* [WORK TO BE COMPLETED]: For the listing underneath, give the count of lines containing the string "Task" and nothing further.

Raw records
---*---

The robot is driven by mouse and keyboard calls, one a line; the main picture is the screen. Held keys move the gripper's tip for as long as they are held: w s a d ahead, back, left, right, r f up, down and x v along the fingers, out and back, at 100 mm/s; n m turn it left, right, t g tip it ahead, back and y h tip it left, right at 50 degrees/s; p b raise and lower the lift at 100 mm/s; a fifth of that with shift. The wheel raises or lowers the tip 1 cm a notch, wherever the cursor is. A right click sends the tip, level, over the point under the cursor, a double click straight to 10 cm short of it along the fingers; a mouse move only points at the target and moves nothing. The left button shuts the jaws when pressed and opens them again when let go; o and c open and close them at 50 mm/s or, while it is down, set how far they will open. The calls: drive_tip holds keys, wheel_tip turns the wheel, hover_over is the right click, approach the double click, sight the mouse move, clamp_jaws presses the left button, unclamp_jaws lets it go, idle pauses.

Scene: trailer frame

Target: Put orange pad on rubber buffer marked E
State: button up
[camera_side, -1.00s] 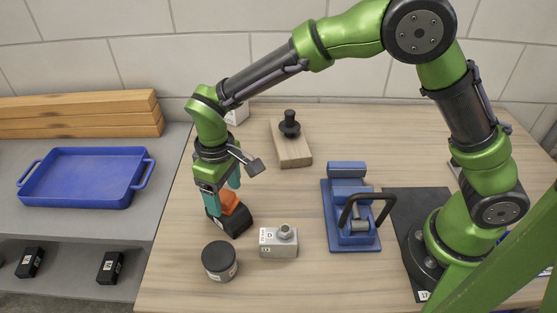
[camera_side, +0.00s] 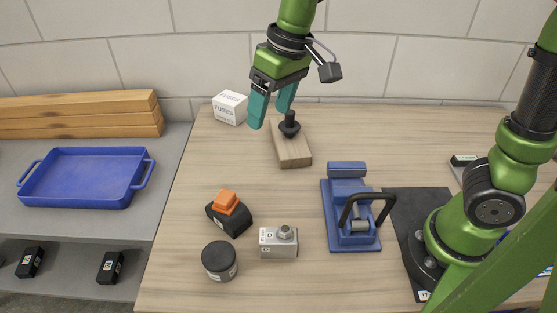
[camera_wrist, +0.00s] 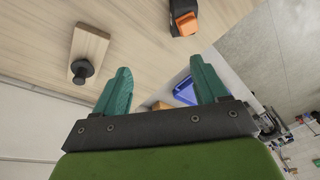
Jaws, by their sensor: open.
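The orange pad (camera_side: 225,201) sits on top of a black block (camera_side: 236,223) on the wooden table. Both also show at the top of the wrist view, the pad (camera_wrist: 187,23) on the block (camera_wrist: 183,6). No letter on that block can be read. My gripper (camera_side: 271,114) is open and empty, raised toward the back of the table, well away from the pad. Its two teal fingers point down in the side view, and they are apart in the wrist view (camera_wrist: 160,68). Small labelled black blocks (camera_side: 30,262) (camera_side: 111,267) sit on the lower shelf at left; their letters are too small to read.
A wooden block (camera_side: 292,153) with a black knob (camera_side: 289,124) stands close to my gripper. A white box (camera_side: 230,107), black jar (camera_side: 219,261), grey block with a bolt (camera_side: 278,243) and blue clamp fixture (camera_side: 350,215) are on the table. A blue tray (camera_side: 85,177) lies left.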

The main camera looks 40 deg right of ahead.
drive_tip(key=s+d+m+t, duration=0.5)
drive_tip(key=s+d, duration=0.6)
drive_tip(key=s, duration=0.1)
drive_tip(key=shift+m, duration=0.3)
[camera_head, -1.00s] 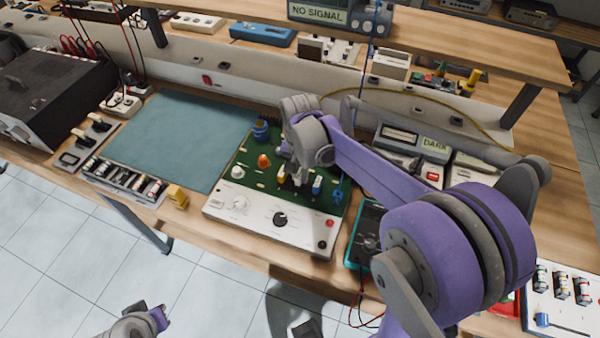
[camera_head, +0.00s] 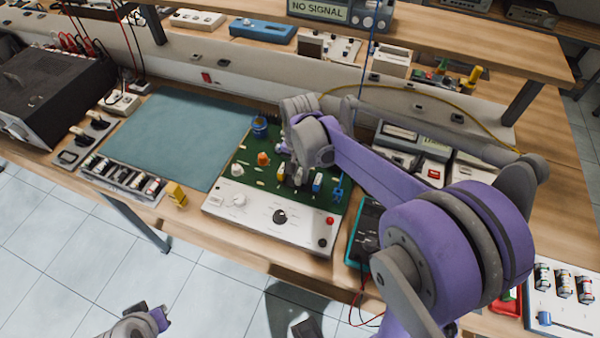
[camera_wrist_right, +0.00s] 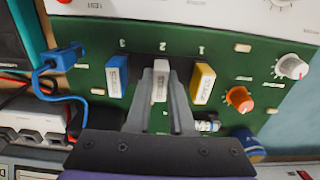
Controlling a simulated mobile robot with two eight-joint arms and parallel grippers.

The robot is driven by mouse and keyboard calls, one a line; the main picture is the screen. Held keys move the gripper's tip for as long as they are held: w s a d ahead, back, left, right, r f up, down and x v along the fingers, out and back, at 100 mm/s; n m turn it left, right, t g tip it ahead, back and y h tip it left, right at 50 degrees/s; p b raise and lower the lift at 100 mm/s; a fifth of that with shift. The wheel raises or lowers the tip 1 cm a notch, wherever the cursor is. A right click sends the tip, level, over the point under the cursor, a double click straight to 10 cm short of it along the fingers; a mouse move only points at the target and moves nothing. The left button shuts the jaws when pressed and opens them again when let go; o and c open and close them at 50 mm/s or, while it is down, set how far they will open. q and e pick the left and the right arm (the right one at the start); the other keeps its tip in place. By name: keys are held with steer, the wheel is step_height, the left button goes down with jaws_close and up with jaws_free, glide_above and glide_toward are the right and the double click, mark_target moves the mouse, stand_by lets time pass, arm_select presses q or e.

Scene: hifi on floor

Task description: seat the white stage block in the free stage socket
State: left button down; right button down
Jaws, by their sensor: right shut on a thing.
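The white stage block (camera_wrist_right: 160,84) is between the fingers of my right gripper (camera_wrist_right: 162,92), which is shut on it. It is at the dark socket area (camera_wrist_right: 150,62) by the printed 2 on the green board (camera_wrist_right: 90,58). How deep it sits I cannot tell. A blue block (camera_wrist_right: 117,80) stands by the 3 and a yellow block (camera_wrist_right: 203,82) by the 1. In the head view my right gripper (camera_head: 296,178) is over the board, beside the blue block (camera_head: 317,183), and hides the white block. My left gripper (camera_head: 150,316) is at the bottom left, away from the bench.
A blue plug with cable (camera_wrist_right: 66,55) stands beside the blue block. An orange knob (camera_wrist_right: 239,98) and a white knob (camera_wrist_right: 291,66) are past the yellow block. A teal mat (camera_head: 180,135) lies left of the board, mostly clear. A multimeter (camera_head: 365,235) is right.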

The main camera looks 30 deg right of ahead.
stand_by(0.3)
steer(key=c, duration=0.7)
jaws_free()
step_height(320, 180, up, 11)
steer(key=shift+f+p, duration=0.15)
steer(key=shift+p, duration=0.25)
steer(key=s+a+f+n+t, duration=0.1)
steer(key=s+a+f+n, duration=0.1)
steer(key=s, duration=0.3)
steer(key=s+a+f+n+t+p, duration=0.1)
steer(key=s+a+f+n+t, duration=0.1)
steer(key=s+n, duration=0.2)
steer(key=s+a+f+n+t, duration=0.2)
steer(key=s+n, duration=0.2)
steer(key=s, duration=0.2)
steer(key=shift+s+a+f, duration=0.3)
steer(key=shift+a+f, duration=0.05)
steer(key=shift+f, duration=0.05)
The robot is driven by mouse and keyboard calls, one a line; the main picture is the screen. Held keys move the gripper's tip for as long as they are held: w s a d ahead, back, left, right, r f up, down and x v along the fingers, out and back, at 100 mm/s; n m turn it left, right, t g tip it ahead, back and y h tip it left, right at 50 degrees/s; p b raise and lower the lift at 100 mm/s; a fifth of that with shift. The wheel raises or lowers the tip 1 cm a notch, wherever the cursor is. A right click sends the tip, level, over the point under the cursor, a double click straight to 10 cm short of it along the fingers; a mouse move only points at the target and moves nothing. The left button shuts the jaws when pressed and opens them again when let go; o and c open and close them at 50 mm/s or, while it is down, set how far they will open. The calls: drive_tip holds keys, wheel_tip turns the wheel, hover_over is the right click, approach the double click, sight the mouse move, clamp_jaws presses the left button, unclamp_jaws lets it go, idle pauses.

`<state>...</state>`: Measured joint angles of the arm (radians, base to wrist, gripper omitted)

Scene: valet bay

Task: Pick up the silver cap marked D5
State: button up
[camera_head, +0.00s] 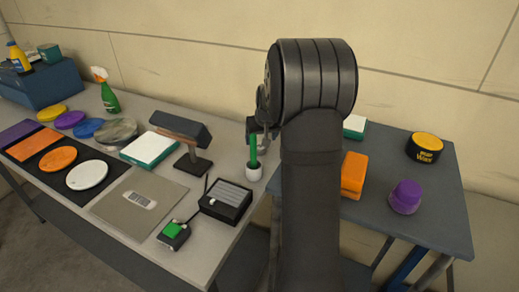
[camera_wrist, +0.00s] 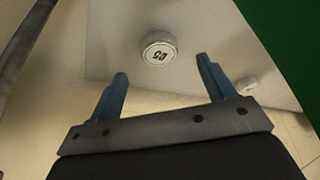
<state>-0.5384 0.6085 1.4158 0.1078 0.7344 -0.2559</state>
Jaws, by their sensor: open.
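In the wrist view a round silver cap with a pale top (camera_wrist: 159,48) stands on a light grey surface. Its dark mark looks turned over and appears to read D5. My gripper (camera_wrist: 162,67) is open and empty; its two blue fingers are spread, with the cap showing beyond and between their tips, apart from them. In the head view my arm hides the caps and most of the gripper.
A green shape (camera_wrist: 288,30) fills the wrist view's upper right corner. An orange block (camera_head: 354,175) is right.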

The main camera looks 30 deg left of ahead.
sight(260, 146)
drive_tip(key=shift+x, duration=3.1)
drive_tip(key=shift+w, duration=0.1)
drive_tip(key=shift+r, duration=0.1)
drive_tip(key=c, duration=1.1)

---*---

* [ANSWER TO THIS PROBLEM]: 2